This time we were, again, in the car. It was coming on sunset and as often happens in Utah, the sky was just ablaze. It was shocking. The multiple cloud formations created such depth and dimension and combined with the rays of the sun, there was something spectacular to be seen at every turn. I love this time of day, when everything becomes alive because of the colors the sunset spectrum creates. On this occasion, we had Julian's friend joining us for the ride. We were driving to pick up Sean who had dropped off the other car at the shop. Such a mom thing to do, I remarked on the insanity of the beautiful sky, particularly the burst of rays that shone down directly over the lake, creating this enormous pot of gold on the water's surface. Julian noticed it too and, in spite of being in the middle of little boy chatter, paused to exclaim his appreciation for the beauty as well. He tried so hard to get his friend to see it but, in spite of our combined efforts, it didn't work. The friend just didn't see it like we did.
I found myself feeling so grateful for this friend. It's taken Julian kind of a long time to be really comfortable with having kids over and it's been a long, long road for both of us. So we've entered into this new phase and it's been pretty great to have someone to share in his interests, thoughts, and ideas, that isn't me. That I can sort of pass the baton to someone closer to his age as he dips his toes more and more in independence. I'm glad for it. It relieves an immense amount of pressure that I have felt on a constant basis for 8 years.
Their conversation was so pure, and so boy'ish. The friend could make fart noises with his armpit and they discussed whoopie cushions and how best to use them. They discussed favorite foods and which would win, mac and cheese or pizza (it's a tie). They had a waving contest to see who could get the most waves from passing cars. And then the most magical back-and-forth took place and I sat and drove, desperately willing to keep it going, biting my lip to keep from laughing out of sheer delight whilst my mind frantically transcribed all that was said, to my memory. Julian had mentioned something from when he lived in New York.
FRIEND: You lived in New York?
FRIEND: New York is dangerous.
JULIAN: No, it's not. My mom and I went out all the time and nothing happened to us.
FRIEND: My dad says it is. Did anyone ever try to take you? Or take something from you?
JULIAN: Like, kidnap me? No, never.
FRIEND: My dad says that happens in New York. Scary things, and people trying to steal things from you.
JULIAN: Well, that happens everywhere!
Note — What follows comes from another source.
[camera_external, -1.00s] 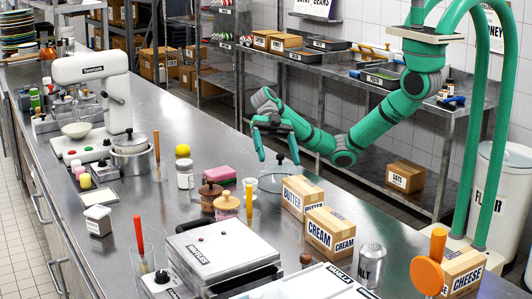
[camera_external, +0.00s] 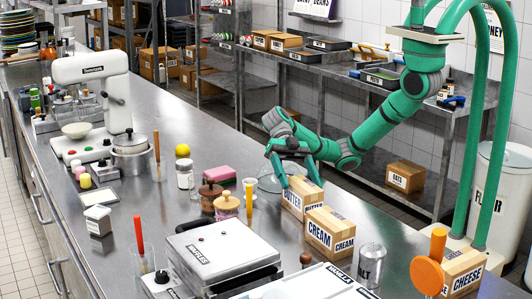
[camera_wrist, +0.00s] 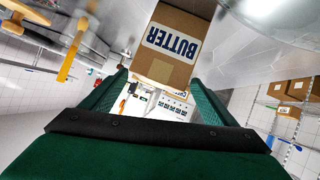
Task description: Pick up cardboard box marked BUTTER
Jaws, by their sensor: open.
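The cardboard box marked BUTTER (camera_external: 300,200) stands upright on the steel counter, just behind the box marked CREAM. My gripper (camera_external: 301,178) is open at the top of the BUTTER box, with one green finger at its left and the other over its far right side. In the wrist view the BUTTER box (camera_wrist: 172,45) shows ahead, between the open fingers (camera_wrist: 168,85), its label upside down. I cannot tell whether the fingers touch it.
The CREAM box (camera_external: 329,234) stands close in front. A glass lid (camera_external: 270,183) lies behind left, and a yellow-handled tool (camera_external: 249,196) stands to the left. The waffle maker (camera_external: 222,250) and the SALT tin (camera_external: 371,262) are nearer the front.
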It's just because it's a big city. Tell your dad he's wrong. I lived there for half my life and nothing like that ever happened. No one stole from us, there were no murders, no kidnapping, none of it.
All of this made my heart swell ten sizes, but "lived there for half my life" just about did me in. I try so hard not to create false memories for him but I also don't want to lose whatever he already has. Also I decided not to mention that I knew several people who'd been mugged, a murder took place just across the street by someone we knew, and we listened to countless thefts right outside our bedroom window. Nonetheless. In spite of that, living there was magic, and listening to this on this day was magic, and I felt so, so proud.
Afterward, Sean in tow (meaning, sitting beside me), I turned on some Sufjan Stevens and as we listened to the chill and gazed at the shocking view before us-- those few minutes of the day when the sunset gets splashed onto the mountains giving off a very grand scale, faux bio-luminescence-- so beautiful and so unreal and I was reminded of another post of another really good day of a different month. But we sat and we watched and we listened, and we let November just do its thing, thankful we were there to take it all in.